>> START Data provided
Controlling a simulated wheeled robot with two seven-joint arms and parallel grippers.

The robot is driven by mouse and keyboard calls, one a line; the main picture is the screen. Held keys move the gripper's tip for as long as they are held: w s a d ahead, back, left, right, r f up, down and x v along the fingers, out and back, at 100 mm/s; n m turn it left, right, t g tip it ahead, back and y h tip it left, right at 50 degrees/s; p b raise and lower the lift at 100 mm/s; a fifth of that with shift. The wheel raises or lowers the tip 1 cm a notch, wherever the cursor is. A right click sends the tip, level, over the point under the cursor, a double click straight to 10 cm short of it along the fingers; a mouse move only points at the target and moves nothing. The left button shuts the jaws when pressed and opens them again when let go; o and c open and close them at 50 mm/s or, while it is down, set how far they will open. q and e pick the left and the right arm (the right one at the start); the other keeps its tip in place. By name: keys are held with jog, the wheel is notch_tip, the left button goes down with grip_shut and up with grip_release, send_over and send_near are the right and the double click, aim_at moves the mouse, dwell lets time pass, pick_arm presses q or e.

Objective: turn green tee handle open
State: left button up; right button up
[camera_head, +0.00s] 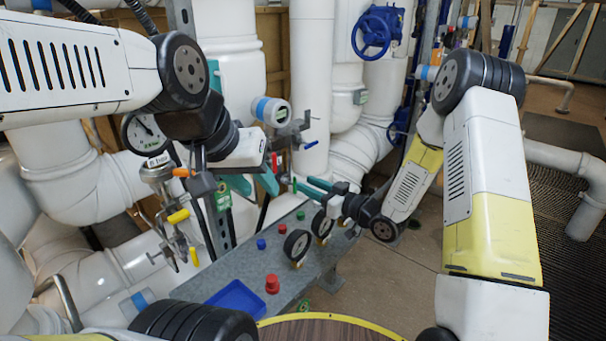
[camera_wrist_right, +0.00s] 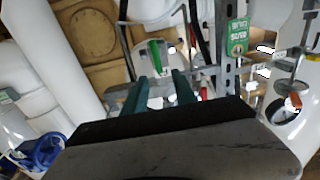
>> END Data provided
__The exercise__.
Reproduce word for word the lines running from the line with "Objective: turn green tee handle open" through the end of the data, both included, and nothing else; leave out the pictures.

__Result__.
Objective: turn green tee handle open
State: left button up; right button up
[camera_head, +0.00s] 
[camera_wrist_right, +0.00s] 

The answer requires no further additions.